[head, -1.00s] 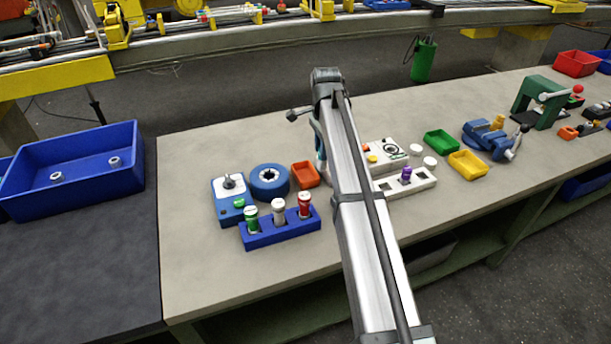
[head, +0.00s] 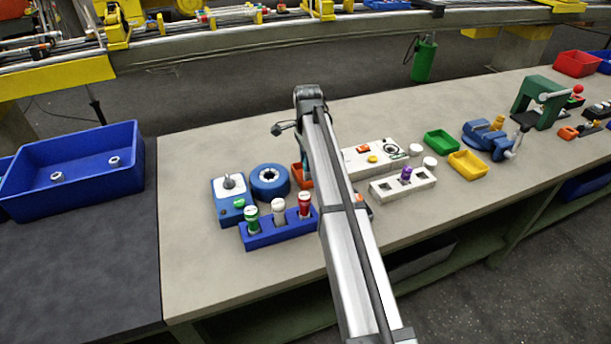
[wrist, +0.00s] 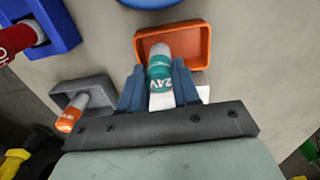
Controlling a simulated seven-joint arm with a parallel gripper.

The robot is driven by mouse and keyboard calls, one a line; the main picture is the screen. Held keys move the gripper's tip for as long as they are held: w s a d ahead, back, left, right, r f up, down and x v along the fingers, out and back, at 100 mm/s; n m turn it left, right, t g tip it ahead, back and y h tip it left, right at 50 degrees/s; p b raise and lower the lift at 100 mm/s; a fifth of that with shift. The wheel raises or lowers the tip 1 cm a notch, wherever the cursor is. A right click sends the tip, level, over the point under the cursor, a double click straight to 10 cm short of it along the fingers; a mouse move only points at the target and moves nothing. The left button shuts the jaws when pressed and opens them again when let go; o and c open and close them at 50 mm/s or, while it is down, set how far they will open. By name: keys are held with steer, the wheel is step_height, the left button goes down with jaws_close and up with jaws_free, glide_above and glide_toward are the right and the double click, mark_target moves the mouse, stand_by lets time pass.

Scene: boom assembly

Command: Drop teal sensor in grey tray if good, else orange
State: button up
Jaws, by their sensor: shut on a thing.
⁂
To do:
All lines holding the word "sensor" should be picked out and copied.

Written answer:
Command: Drop teal sensor in grey tray if good, else orange
Jaws, by their sensor: shut on a thing.

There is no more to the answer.